***** Task data

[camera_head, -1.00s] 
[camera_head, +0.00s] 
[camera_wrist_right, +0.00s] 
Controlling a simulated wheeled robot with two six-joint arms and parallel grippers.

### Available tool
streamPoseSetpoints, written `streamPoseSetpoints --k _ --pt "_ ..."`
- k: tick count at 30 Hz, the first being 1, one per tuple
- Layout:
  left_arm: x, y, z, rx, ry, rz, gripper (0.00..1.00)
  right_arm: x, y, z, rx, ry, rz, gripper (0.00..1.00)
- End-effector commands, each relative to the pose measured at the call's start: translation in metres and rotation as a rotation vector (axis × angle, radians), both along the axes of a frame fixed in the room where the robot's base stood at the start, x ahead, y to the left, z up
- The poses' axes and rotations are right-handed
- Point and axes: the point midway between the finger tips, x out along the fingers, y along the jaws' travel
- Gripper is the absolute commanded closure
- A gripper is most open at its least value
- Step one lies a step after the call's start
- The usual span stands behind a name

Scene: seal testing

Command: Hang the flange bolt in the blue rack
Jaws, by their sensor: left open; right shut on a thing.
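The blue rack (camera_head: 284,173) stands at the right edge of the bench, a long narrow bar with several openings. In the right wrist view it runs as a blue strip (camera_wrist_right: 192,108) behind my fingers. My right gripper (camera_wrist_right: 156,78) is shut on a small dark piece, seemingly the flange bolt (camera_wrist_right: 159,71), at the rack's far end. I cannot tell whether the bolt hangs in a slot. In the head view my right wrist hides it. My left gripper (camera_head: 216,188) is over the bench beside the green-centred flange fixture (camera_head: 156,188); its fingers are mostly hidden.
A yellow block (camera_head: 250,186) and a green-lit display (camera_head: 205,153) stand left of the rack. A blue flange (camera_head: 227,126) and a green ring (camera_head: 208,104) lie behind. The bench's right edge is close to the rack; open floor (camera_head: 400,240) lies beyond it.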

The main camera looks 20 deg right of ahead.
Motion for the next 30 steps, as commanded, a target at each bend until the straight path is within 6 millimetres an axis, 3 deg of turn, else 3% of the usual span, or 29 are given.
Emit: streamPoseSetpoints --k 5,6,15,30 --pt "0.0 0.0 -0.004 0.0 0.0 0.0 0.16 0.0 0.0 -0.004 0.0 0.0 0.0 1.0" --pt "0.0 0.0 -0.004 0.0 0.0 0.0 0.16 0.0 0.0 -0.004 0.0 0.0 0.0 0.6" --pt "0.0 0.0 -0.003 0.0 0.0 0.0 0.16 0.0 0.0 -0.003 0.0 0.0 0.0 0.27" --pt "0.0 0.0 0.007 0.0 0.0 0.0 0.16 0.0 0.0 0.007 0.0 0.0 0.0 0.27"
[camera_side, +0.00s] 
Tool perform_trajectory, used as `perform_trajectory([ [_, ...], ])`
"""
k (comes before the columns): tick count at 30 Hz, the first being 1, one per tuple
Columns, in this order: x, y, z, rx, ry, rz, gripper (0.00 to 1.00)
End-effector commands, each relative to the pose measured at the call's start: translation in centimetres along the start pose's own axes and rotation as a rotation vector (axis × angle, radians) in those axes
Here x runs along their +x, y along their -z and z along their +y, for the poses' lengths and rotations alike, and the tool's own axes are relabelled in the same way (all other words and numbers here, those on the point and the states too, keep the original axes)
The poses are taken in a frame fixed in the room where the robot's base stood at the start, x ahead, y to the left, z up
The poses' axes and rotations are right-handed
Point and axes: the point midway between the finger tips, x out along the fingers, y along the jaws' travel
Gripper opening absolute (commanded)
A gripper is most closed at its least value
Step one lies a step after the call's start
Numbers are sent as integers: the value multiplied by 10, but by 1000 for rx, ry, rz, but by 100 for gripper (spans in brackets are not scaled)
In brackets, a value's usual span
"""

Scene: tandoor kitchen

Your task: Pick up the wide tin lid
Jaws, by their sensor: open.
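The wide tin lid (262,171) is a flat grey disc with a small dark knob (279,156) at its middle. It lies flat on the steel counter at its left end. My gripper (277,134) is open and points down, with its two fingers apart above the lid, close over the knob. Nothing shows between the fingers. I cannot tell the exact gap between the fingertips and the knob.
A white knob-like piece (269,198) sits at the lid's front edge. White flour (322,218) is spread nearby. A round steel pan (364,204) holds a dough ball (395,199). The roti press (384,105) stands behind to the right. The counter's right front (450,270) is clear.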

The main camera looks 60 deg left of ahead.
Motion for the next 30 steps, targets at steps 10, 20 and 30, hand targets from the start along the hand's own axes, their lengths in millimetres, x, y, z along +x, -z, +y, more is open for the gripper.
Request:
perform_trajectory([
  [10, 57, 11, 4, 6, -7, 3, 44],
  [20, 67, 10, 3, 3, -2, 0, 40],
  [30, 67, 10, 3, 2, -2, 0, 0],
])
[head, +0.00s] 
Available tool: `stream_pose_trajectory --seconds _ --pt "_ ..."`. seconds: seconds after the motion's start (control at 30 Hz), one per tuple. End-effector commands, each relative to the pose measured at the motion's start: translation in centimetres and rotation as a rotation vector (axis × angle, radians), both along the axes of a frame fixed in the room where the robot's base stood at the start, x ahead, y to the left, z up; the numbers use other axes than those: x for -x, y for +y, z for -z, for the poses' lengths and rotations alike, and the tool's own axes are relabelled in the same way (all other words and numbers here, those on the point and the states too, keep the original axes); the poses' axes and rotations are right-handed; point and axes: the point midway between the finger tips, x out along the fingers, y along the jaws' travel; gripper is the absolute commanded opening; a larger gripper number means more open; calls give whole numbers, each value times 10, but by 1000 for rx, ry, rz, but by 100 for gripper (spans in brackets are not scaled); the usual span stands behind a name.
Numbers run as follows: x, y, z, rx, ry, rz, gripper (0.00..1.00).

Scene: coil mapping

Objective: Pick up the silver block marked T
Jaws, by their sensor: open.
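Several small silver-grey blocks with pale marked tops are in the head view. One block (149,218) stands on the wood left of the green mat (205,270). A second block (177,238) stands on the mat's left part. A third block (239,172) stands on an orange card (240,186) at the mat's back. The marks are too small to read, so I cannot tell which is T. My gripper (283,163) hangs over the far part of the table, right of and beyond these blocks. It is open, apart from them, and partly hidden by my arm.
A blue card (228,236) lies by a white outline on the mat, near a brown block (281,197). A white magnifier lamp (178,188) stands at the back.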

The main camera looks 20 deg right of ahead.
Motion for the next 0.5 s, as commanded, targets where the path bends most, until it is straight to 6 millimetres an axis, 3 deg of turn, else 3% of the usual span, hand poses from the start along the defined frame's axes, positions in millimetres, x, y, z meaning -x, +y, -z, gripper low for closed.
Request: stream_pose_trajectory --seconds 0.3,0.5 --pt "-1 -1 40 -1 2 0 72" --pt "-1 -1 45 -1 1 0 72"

**********

[Exercise prompt] Copy the data above in full, character for character.

[Output of the exercise]
[camera_head, -1.00s] 
[camera_head, +0.00s] 
[camera_wrist_right, +0.00s] 
Controlling a simulated wheeled robot with two six-joint arms and parallel grippers.

### Available tool
streamPoseSetpoints, written `streamPoseSetpoints --k _ --pt "_ ..."`
- k: tick count at 30 Hz, the first being 1, one per tuple
- Layout:
  left_arm: x, y, z, rx, ry, rz, gripper (0.00..1.00)
  right_arm: x, y, z, rx, ry, rz, gripper (0.00..1.00)
- End-effector commands, each relative to the pose measured at the call's start: translation in metres and rotation as a rotation vector (axis × angle, radians), both along the axes of a frame fixed in the room where the robot's base stood at the start, x ahead, y to the left, z up
- The poses' axes and rotations are right-handed
- Point and axes: the point midway between the finger tips, x out along the fingers, y along the jaws' travel
- Gripper is the absolute commanded closure
- A gripper is most open at its least value
- Step one lies a step after the call's start
- The usual span stands behind a name

Scene: seal testing

Command: Hang the flange bolt in the blue rack
Jaws, by their sensor: left open; right shut on a thing.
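The blue rack (camera_head: 284,173) stands at the right edge of the bench, a long narrow bar with several openings. In the right wrist view it runs as a blue strip (camera_wrist_right: 192,108) behind my fingers. My right gripper (camera_wrist_right: 156,78) is shut on a small dark piece, seemingly the flange bolt (camera_wrist_right: 159,71), at the rack's far end. I cannot tell whether the bolt hangs in a slot. In the head view my right wrist hides it. My left gripper (camera_head: 216,188) is over the bench beside the green-centred flange fixture (camera_head: 156,188); its fingers are mostly hidden.
A yellow block (camera_head: 250,186) and a green-lit display (camera_head: 205,153) stand left of the rack. A blue flange (camera_head: 227,126) and a green ring (camera_head: 208,104) lie behind. The bench's right edge is close to the rack; open floor (camera_head: 400,240) lies beyond it.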

The main camera looks 20 deg right of ahead.
Motion for the next 30 steps, as commanded, a target at each bend until the straight path is within 6 millimetres an axis, 3 deg of turn, else 3% of the usual span, or 29 are given.
Emit: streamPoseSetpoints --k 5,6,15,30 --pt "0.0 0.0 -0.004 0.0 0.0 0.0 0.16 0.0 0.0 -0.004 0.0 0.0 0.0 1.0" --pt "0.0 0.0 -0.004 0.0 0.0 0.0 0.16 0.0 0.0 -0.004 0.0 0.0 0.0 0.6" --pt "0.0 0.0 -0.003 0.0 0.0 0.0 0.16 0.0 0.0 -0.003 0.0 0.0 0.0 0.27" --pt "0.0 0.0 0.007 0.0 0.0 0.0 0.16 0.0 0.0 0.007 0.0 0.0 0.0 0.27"
[camera_side, +0.00s] 
Tool perform_trajectory, used as `perform_trajectory([ [_, ...], ])`
"""
k (comes before the columns): tick count at 30 Hz, the first being 1, one per tuple
Columns, in this order: x, y, z, rx, ry, rz, gripper (0.00 to 1.00)
End-effector commands, each relative to the pose measured at the call's start: translation in centimetres along the start pose's own axes and rotation as a rotation vector (axis × angle, radians) in those axes
Here x runs along their +x, y along their -z and z along their +y, for the poses' lengths and rotations alike, and the tool's own axes are relabelled in the same way (all other words and numbers here, those on the point and the states too, keep the original axes)
The poses are taken in a frame fixed in the room where the robot's base stood at the start, x ahead, y to the left, z up
The poses' axes and rotations are right-handed
Point and axes: the point midway between the finger tips, x out along the fingers, y along the jaws' travel
Gripper opening absolute (commanded)
A gripper is most closed at its least value
Step one lies a step after the call's start
Numbers are sent as integers: the value multiplied by 10, but by 1000 for rx, ry, rz, but by 100 for gripper (spans in brackets are not scaled)
In brackets, a value's usual span
"""

Scene: tandoor kitchen

Your task: Pick up the wide tin lid
Jaws, by their sensor: open.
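The wide tin lid (262,171) is a flat grey disc with a small dark knob (279,156) at its middle. It lies flat on the steel counter at its left end. My gripper (277,134) is open and points down, with its two fingers apart above the lid, close over the knob. Nothing shows between the fingers. I cannot tell the exact gap between the fingertips and the knob.
A white knob-like piece (269,198) sits at the lid's front edge. White flour (322,218) is spread nearby. A round steel pan (364,204) holds a dough ball (395,199). The roti press (384,105) stands behind to the right. The counter's right front (450,270) is clear.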

The main camera looks 60 deg left of ahead.
Motion for the next 30 steps, targets at steps 10, 20 and 30, hand targets from the start along the hand's own axes, their lengths in millimetres, x, y, z along +x, -z, +y, more is open for the gripper.
Request:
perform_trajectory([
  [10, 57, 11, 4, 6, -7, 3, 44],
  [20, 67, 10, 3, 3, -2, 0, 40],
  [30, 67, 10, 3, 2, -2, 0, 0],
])
[head, +0.00s] 
Available tool: `stream_pose_trajectory --seconds _ --pt "_ ..."`. seconds: seconds after the motion's start (control at 30 Hz), one per tuple. End-effector commands, each relative to the pose measured at the motion's start: translation in centimetres and rotation as a rotation vector (axis × angle, radians), both along the axes of a frame fixed in the room where the robot's base stood at the start, x ahead, y to the left, z up; the numbers use other axes than those: x for -x, y for +y, z for -z, for the poses' lengths and rotations alike, and the tool's own axes are relabelled in the same way (all other words and numbers here, those on the point and the states too, keep the original axes); the poses' axes and rotations are right-handed; point and axes: the point midway between the finger tips, x out along the fingers, y along the jaws' travel; gripper is the absolute commanded opening; a larger gripper number means more open; calls give whole numbers, each value times 10, but by 1000 for rx, ry, rz, but by 100 for gripper (spans in brackets are not scaled); the usual span stands behind a name.
Numbers run as follows: x, y, z, rx, ry, rz, gripper (0.00..1.00).

Scene: coil mapping

Objective: Pick up the silver block marked T
Jaws, by their sensor: open.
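Several small silver-grey blocks with pale marked tops are in the head view. One block (149,218) stands on the wood left of the green mat (205,270). A second block (177,238) stands on the mat's left part. A third block (239,172) stands on an orange card (240,186) at the mat's back. The marks are too small to read, so I cannot tell which is T. My gripper (283,163) hangs over the far part of the table, right of and beyond these blocks. It is open, apart from them, and partly hidden by my arm.
A blue card (228,236) lies by a white outline on the mat, near a brown block (281,197). A white magnifier lamp (178,188) stands at the back.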

The main camera looks 20 deg right of ahead.
Motion for the next 0.5 s, as commanded, targets where the path bends most, until it is straight to 6 millimetres an axis, 3 deg of turn, else 3% of the usual span, hand poses from the start along the defined frame's axes, positions in millimetres, x, y, z meaning -x, +y, -z, gripper low for closed.
Request: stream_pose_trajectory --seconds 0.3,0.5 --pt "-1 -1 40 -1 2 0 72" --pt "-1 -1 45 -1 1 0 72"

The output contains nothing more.